BAGHDAD, Aug. 22 (UPI) -- The Shiite-dominated Iraqi government is driving out leaders of Sunni groups of former insurgents that have helped reduce violence, U.S. officials said.
U.S. and Iraqi military officials said orders were issued in Diyala province for the arrest of hundreds of members of the so-called Awakening movement as part of the Iraqi military's security operations, The New York Times reported.
The former insurgents are paid by the U.S. military for their help in reducing the violence but some Iraqi leaders want the organizations dismantled, the Times said.

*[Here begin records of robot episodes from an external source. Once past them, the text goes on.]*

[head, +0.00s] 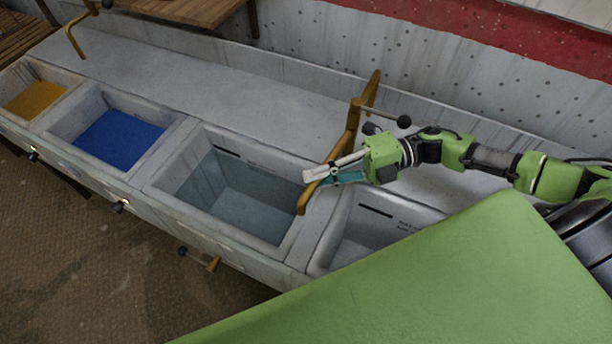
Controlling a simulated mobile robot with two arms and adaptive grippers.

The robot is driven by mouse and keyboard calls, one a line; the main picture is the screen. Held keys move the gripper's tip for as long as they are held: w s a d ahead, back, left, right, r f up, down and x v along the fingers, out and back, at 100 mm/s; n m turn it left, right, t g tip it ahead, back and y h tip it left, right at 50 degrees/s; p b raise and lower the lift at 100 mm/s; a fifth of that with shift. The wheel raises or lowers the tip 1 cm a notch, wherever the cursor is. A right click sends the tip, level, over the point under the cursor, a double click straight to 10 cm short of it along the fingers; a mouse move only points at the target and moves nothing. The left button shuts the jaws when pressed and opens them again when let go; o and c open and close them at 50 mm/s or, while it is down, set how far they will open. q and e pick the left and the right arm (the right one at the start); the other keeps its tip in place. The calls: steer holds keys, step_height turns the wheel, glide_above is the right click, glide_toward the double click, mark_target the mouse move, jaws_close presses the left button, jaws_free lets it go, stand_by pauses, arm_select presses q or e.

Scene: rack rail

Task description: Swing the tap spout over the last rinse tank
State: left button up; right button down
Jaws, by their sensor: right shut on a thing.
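The brass tap spout (352,127) rises from the back of the long counter at the right, and its down-turned end hangs near the wall between two tanks. My right gripper (322,176) is shut on the spout near that end. The large tank (235,196) to the left of the spout end holds clear greyish liquid. Another tank (345,257) lies to the right, partly hidden by the green surface in front. I cannot tell whether the spout end is over the large tank or its right rim. My left gripper is not in view.
A blue-filled tank (120,139) and a yellow-filled tank (35,99) lie farther left. A second brass tap (73,40) stands at the back left. The counter top behind the tanks is clear.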

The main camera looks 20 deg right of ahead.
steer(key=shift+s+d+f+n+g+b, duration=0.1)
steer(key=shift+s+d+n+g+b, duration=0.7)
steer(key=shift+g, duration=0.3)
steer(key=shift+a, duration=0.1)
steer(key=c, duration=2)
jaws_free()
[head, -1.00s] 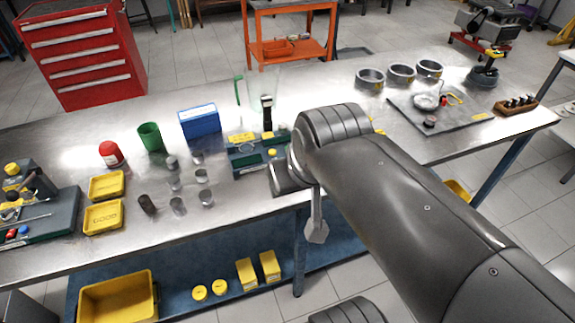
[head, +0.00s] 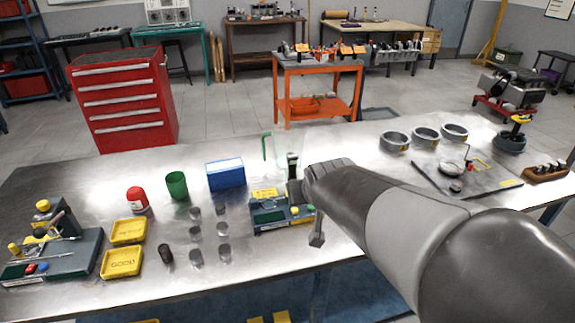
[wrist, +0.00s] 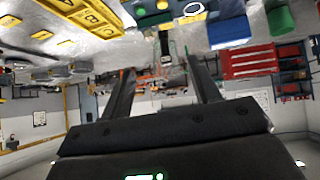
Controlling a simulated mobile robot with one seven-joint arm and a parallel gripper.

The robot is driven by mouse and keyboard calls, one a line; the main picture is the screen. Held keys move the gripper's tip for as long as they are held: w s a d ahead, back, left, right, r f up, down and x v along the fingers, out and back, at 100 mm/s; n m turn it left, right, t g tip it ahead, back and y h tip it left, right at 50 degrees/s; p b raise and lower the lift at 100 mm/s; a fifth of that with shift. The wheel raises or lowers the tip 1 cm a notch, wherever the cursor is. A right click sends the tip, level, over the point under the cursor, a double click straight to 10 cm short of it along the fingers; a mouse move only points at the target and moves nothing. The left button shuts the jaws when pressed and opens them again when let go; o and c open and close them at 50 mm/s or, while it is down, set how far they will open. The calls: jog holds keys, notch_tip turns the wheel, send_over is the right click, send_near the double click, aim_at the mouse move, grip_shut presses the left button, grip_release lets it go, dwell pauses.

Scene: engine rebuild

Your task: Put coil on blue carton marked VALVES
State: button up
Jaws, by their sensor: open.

"The state cannot accept the Awakening," said Sheik Jalaladeen al-Sagheer, a Shiite member of parliament. "Their days are numbered."

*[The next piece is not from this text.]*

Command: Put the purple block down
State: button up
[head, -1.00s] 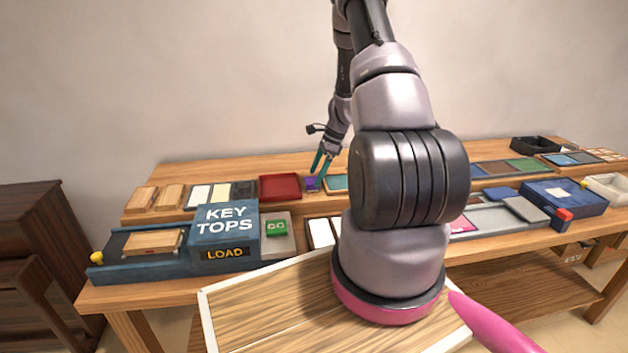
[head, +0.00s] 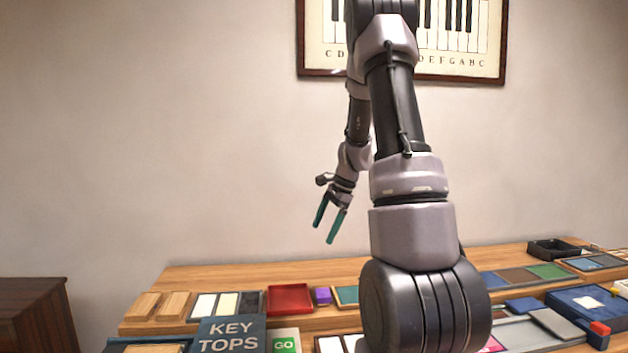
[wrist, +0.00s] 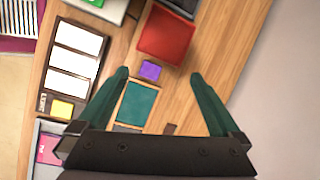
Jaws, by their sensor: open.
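The purple block (head: 323,296) sits on the wooden bench between the red tray and a teal panel. It also shows in the wrist view (wrist: 150,70), beyond my fingertips and apart from them. My gripper (head: 330,222) is open and empty, raised well above the bench in front of the wall. In the wrist view its two teal fingers (wrist: 160,75) are spread wide with nothing between them at their tips.
The red tray (head: 290,299) is just left of the block, and the teal panel (head: 347,295) just right. The KEY TOPS box (head: 230,336) and green GO button (head: 285,344) are in front. A dark open box (head: 553,249) stands at the far right. Air around my gripper is free.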

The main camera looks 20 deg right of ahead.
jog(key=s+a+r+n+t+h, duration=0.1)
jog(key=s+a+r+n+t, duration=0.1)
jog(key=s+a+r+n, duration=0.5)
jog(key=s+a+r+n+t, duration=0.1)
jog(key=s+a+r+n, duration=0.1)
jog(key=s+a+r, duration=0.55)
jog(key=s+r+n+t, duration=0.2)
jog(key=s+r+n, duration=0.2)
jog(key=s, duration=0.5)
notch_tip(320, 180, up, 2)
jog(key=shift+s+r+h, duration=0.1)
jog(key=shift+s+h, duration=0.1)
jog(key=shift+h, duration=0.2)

The move to diminish the organization's profile has caused tension between Iraqi officials and the U.S. military, which says dismantling Awakening could lead to renewed violence.
"If it is not handled properly, we could have a security issue," U.S. Army Brig. Gen. David Perkins, senior military spokesman in Iraq, told the Times.

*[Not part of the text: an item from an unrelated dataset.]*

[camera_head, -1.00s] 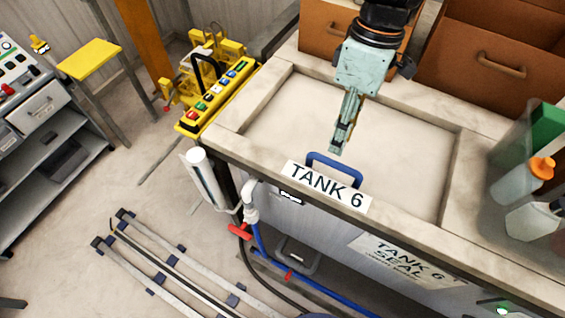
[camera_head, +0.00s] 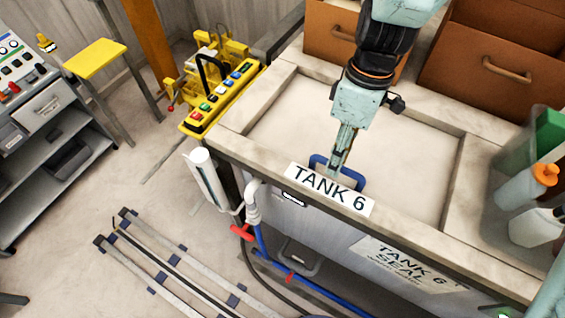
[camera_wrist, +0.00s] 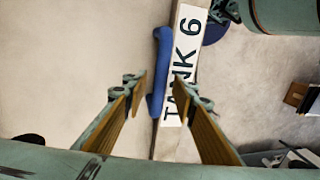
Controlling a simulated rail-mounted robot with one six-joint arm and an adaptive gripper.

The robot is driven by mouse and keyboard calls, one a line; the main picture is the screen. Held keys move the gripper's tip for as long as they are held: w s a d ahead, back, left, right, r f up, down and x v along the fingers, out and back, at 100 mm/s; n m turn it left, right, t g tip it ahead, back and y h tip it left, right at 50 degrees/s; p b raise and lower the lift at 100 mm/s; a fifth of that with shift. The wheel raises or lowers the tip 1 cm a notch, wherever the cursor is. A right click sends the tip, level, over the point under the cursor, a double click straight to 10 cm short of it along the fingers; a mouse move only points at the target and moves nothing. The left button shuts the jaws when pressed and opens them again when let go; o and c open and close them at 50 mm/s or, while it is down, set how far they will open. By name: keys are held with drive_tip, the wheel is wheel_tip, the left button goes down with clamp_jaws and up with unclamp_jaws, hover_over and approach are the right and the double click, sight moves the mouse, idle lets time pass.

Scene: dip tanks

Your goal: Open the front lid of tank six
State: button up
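The front lid of tank six is a flat pale panel (camera_head: 285,125) set in the bench top. A blue bar handle (camera_head: 317,159) stands near its front edge, behind the white "TANK 6" label (camera_head: 328,190). My gripper (camera_head: 334,172) points down at the handle and hides part of it in the head view. In the wrist view my gripper (camera_wrist: 160,85) is open, and the blue handle (camera_wrist: 161,65) shows between its two fingers with gaps on both sides. The label (camera_wrist: 184,60) is beside the handle. The lid lies flat. Whether the fingers reach down around the bar cannot be told.
Brown drawer boxes (camera_head: 500,62) stand behind the lid. Bottles (camera_head: 527,187) stand at the right. A yellow button panel (camera_head: 222,97) is at the left corner. A white cylinder (camera_head: 205,176) and pipes are on the tank's front left. The lid top is otherwise clear.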

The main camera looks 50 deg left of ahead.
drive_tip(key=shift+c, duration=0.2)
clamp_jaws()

Awakening leaders, meanwhile, say the government hasn't honored its promise to recruit its members into security forces.
"Some people from the government encouraged us to fight against al-Qaida, but it seems that now that al-Qaida is finished they don't want us anymore," Abu Marouf, whom U.S. officials said was a guerrilla leader in the 1920s Revolutionary Brigade west of Baghdad, told the Times. "So how can you say I am not betrayed?"